Legal notes
Please note that we are academics, not lawyers. Our intention with FooDMe2 is to provide a workflow for a specific purpose that may be used in as broad a setting as possible. To this end, we have tried our best to build this pipeline on open-source components as much as possible. However, as you can perhaps imagine, many of the software packages we have integrated into FooDMe2 themselves may incoporate a host of additional dependencies. It is unfortunately not possible for us to fully entangle this web of interdependencies and licenses. If you plan on using FooDMe2 in a commercial setting, we kindly request that you perform your own legal analysis. We include a list of software tools with each pipeline report, as well as a log file in the subfolder pipeline_info. A (potentially incomplete) list of (primary) tools can also be found in our software documentation.
The pipeline itself, that is the implementation of the logic, as well as the documentation, are of course free to use under the GPL3 license
Conda licensing
Conda is a package manager that can create isolated environments and install versioned software into it. For this, conda makes use of various channels, or repositories, which provide access to the instructions needed for the installation of packages.

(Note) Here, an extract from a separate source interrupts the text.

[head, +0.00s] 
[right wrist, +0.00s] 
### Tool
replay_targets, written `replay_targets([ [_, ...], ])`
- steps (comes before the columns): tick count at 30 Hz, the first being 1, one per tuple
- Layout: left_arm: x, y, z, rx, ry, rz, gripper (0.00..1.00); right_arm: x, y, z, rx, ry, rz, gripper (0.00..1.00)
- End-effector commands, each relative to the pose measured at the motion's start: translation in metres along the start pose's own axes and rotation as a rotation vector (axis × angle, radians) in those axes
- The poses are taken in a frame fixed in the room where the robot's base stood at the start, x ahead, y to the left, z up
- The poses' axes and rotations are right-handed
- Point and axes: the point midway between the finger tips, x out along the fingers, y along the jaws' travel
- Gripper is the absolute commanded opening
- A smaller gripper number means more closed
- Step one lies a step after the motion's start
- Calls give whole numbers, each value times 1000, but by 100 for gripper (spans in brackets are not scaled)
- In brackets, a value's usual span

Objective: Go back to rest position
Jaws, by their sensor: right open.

As of 2024, the Anaconda project has put the so-called "defaults" channels hosted by Anaconda as well as the Anaconda-hosted distribution under license restrictions. Briefly, this new license requires organizations with 200 or more employees to subscribe to a business subscription for continued use of these components.
As FooDMe2 allows the use of conda as one of the means to provision software, we want to remind you to check if your use of conda meets these restrictions. FooDMe2 obtains its various conda packages solely through community-driven channels (e.g. conda-forge, bioconda), although we cannot guarantee that individual packages themselves would not retrieve dependencies from the defaults channels. You may wish to blacklist the official Anaconda repositories in your organization (i.e. on the level if your firewall) to ensure no accidental violations.
We also recommend that you use alternative conda solvers over the official version from Anaconda, such as Miniforge and the mamba executable.